The French artist’s latest project brings cinematic photography and human emotion to The Venice Venice Hotel.

 

Venice has always understood the power of a gesture. A masked glance across a canal, a dramatic shrug on a vaporetto, an espresso ordered with operatic flair—this is a city fluent in performance. Fitting, then, that JR’s arrival at The Venice Venice Hotel with Il Gesto is an exhibition devoted to the expressive possibilities of the body.

 

 

Known for his monumental photographic interventions, JR usually works at architectural scale: bridges, rooftops, entire façades transformed into black-and-white spectacles. At Venice Venice, Il Gesto unfolds less like a conventional exhibition and more like a sequence of encounters—playful and cinematic, it is like stumbling into a Fellini film composed entirely of hands, glances, and half-finished conversations.
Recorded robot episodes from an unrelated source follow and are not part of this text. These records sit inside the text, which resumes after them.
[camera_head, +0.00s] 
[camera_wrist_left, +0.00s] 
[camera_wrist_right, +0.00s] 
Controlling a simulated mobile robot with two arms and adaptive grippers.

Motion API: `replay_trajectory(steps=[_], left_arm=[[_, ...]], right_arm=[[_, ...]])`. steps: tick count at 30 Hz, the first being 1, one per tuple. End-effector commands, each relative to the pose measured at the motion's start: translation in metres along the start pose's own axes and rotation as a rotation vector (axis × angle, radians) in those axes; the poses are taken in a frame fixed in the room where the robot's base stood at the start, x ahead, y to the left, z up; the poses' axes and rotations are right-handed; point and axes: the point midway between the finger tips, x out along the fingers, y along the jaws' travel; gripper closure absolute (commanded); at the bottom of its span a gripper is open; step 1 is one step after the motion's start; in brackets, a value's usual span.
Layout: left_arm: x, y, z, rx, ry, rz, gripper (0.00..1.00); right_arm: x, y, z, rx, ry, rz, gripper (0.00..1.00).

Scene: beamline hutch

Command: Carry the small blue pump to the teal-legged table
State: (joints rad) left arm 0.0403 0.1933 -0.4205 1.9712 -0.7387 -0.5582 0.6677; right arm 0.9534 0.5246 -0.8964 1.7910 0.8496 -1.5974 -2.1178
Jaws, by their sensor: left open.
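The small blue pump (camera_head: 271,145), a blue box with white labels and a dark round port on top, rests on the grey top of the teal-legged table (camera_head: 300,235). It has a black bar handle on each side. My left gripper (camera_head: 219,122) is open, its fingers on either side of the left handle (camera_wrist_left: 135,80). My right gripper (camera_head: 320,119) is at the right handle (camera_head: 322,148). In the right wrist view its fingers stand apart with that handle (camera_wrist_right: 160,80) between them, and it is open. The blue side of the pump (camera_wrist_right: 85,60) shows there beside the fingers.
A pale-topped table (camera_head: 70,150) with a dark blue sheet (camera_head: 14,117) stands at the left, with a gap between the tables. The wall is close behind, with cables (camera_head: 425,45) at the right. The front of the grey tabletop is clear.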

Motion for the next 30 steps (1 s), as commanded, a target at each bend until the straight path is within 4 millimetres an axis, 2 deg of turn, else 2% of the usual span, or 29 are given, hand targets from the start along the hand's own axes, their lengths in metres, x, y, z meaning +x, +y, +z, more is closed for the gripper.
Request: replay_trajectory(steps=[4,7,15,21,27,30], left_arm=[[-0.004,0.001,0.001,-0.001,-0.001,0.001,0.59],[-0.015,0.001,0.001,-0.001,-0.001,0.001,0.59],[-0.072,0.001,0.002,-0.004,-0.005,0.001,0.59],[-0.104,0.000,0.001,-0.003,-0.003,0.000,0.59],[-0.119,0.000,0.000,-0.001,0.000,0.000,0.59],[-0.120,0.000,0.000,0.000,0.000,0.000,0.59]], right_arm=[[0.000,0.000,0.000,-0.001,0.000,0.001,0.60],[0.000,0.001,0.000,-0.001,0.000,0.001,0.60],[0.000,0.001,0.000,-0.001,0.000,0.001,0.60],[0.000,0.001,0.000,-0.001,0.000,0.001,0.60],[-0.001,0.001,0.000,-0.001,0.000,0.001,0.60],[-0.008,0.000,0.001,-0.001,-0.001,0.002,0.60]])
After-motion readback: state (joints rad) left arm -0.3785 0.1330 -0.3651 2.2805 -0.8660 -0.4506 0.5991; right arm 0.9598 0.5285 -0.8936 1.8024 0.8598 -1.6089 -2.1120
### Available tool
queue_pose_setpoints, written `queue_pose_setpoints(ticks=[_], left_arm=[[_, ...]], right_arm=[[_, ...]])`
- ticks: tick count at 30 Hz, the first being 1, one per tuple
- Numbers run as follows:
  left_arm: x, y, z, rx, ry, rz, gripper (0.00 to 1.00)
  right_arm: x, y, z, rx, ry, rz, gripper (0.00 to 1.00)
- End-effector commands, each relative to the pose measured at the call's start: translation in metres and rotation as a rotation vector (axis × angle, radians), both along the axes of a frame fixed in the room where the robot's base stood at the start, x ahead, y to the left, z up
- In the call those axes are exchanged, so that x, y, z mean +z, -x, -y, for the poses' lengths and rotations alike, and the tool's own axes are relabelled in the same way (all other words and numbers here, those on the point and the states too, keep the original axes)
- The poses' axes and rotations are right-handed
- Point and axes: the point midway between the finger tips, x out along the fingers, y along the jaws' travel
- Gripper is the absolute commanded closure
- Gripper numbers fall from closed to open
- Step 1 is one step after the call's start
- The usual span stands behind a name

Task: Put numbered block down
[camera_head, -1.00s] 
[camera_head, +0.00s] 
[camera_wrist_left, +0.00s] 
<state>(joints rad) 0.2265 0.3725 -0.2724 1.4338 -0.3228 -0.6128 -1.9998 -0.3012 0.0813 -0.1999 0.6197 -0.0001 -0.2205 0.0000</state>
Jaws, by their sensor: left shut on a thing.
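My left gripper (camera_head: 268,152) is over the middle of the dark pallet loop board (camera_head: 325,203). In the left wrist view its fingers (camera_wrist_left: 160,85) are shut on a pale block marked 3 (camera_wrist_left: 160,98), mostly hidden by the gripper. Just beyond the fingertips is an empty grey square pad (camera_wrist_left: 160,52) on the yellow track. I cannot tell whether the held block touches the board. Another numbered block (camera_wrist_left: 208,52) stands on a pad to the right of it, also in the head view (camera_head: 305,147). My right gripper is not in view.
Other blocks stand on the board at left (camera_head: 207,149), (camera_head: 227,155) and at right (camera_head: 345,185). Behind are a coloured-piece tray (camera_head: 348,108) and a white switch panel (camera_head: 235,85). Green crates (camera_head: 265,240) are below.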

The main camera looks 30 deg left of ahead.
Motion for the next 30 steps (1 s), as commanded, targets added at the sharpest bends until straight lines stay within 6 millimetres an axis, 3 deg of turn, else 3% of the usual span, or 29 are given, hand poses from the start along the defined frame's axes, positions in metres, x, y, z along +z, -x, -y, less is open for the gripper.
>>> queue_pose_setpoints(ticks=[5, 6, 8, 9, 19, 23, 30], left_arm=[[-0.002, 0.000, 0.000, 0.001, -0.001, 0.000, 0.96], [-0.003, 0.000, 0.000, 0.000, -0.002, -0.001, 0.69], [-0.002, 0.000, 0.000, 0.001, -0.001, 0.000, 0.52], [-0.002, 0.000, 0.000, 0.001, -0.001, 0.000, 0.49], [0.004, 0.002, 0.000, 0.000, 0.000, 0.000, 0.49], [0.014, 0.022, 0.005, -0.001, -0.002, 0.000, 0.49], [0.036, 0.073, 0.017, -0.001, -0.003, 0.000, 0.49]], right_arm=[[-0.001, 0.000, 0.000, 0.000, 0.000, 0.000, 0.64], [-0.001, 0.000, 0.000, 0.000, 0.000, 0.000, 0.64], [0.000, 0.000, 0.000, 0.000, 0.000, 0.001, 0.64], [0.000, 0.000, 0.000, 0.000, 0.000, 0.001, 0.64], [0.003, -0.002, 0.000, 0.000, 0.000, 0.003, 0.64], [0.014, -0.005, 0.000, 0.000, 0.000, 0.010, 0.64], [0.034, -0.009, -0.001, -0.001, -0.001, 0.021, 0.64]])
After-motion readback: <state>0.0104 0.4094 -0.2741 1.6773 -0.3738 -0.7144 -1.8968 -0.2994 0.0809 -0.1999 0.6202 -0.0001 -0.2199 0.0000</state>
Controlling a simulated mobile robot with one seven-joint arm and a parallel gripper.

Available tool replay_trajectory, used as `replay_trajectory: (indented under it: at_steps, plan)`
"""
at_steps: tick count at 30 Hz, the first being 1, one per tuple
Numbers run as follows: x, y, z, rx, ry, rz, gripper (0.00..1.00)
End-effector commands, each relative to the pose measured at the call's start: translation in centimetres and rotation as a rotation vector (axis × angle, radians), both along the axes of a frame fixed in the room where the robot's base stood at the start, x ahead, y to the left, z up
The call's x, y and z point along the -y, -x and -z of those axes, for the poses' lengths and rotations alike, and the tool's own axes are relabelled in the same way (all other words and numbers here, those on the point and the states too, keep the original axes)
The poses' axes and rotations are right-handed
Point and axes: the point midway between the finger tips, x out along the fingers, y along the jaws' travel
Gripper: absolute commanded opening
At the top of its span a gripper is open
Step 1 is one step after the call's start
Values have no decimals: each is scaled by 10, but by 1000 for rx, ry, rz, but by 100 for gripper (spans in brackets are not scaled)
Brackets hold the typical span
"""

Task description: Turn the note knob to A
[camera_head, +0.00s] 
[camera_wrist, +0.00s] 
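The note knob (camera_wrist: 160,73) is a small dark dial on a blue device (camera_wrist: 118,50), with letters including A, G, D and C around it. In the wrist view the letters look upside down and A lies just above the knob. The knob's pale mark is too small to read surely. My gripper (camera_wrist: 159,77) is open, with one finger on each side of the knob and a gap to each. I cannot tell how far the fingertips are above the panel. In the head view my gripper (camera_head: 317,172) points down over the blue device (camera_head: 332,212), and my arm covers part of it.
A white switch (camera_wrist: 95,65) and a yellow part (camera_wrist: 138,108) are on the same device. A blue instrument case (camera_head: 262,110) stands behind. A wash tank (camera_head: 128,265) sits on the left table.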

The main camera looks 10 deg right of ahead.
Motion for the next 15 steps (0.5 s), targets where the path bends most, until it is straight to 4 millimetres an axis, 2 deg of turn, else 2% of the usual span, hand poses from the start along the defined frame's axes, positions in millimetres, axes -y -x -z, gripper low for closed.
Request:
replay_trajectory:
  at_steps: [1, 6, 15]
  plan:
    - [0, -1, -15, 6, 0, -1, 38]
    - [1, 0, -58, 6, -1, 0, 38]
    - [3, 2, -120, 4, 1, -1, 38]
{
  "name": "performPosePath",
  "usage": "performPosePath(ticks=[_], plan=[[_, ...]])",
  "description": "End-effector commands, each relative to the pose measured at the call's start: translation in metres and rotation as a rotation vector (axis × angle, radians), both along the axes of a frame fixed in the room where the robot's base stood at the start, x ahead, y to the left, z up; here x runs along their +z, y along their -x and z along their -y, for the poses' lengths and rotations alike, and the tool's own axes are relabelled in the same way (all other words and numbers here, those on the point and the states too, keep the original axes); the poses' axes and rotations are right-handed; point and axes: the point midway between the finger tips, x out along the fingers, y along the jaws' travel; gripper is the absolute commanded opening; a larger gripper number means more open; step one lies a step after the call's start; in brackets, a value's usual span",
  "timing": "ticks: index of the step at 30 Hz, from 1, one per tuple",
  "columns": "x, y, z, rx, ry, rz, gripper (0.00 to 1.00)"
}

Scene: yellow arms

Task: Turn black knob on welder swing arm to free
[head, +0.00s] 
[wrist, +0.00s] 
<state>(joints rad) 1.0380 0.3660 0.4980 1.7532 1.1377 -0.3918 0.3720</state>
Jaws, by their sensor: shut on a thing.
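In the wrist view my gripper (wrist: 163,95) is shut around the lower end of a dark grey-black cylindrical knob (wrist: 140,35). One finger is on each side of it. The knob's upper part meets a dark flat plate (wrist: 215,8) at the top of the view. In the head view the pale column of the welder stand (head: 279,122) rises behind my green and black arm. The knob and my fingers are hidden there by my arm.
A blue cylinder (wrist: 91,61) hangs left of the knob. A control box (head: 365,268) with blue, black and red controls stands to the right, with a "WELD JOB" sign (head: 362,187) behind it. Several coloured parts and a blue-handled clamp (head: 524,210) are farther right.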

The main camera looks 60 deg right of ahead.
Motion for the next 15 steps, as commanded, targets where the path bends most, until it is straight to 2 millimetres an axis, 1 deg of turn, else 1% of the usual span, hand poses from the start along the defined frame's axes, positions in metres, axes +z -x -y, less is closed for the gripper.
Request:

The striking installation on the palazzo’s façade invites the city of Venice to take part in the work.

 

 

Spread throughout the rooms of the hotel, the exhibition invites visitors to wander rather than observe. Giant photographic fragments appear between frescoed walls and moody corridors. Every image seems to ask the same question: What are we really saying when we are saying nothing at all? The setting helps. Venice Venice—part hotel, part social clubhouse, part contemporary art lab—has become one of the city’s chicest cultural addresses. There’s a sense that anything could happen here after dark, and Il Gesto leans into that atmosphere beautifully.

 

 

Il Gesto doesn’t overexplain itself. There are no manifestos here, no intellectual obstacle course. Instead, JR trusts viewers to react instinctively. A hand thrown dramatically into the air can feel comic, romantic, or revolutionary depending on your mood (and on how many spritzes you’ve had). In Venice, everyone is already performing. JR simply turns the spotlight on.